Love moves in mysterious...ways.....

Yep I agree that love do move in mysterious ways! :D *dreamy eyed* ei... guys can be mushy too! Hehehe :D

Monday, May 02, 2005

On Fire! Wahoo!

I'm very happy to say that I've been a Christian for a month now. I have accepted Jesus as my Lord and Savior and everything and I mean bro... Everything is different! :) Everything is clearer... Simpler... Life is definitely worth living... living for Christ.

The world we live in today constantly bombard us with ideas that blind us to the truth. No wonder why our nation our world is like this. :(

"Lord I have been so blinded by this world that I was going through life as a daily routine... Simply existing for the sake of existing.
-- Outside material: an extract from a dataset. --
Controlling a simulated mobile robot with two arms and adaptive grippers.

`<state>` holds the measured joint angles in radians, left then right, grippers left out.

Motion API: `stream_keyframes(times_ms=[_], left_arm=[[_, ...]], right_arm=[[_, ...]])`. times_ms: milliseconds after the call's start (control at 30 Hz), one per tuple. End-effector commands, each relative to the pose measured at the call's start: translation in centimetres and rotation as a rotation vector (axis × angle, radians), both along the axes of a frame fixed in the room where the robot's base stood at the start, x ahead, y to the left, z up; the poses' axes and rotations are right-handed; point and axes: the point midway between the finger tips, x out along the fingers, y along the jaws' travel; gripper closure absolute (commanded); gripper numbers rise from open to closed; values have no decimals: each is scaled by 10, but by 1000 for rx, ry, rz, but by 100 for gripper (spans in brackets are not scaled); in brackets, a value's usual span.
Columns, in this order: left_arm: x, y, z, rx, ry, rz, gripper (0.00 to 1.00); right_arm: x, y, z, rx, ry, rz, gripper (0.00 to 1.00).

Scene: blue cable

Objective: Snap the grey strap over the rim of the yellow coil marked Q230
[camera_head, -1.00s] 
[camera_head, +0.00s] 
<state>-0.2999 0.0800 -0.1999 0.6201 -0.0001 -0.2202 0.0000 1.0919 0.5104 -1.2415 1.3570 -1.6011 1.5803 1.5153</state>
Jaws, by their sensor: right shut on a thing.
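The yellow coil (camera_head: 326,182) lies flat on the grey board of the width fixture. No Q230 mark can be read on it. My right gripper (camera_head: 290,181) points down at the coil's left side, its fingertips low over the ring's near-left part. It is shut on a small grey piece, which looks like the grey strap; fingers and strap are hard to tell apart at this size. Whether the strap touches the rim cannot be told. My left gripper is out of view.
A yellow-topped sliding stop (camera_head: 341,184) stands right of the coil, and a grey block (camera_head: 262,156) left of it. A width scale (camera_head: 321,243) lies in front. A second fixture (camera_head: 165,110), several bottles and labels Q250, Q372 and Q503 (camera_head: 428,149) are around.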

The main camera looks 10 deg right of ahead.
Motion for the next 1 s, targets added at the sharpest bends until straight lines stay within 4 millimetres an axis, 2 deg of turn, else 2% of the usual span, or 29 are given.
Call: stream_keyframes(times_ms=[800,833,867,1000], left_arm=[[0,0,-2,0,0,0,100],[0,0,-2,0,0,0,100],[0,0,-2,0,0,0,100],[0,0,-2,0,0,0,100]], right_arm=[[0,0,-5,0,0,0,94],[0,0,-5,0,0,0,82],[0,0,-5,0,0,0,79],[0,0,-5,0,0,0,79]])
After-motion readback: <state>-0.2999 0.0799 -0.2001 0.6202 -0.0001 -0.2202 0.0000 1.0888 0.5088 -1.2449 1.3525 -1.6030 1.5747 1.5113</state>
I know that I am young in my faith and that with all my iniquities I am very capable of failing... But I know I can overcome any obstacle any test since I have you by my side. Nothing is impossible to you Lord! Mold me Lord to who I should be... Lead me Lord to what I should be doing... Change my heart so that I can serve you better, your will be done."

I'm excited to see and do what the Lord asks of me. Hmmm, I just joined "Campus Harvest" cool! We believe that the youth is/are the future of this nation / the world and if you want to change the world/nation you change their lives through Christ.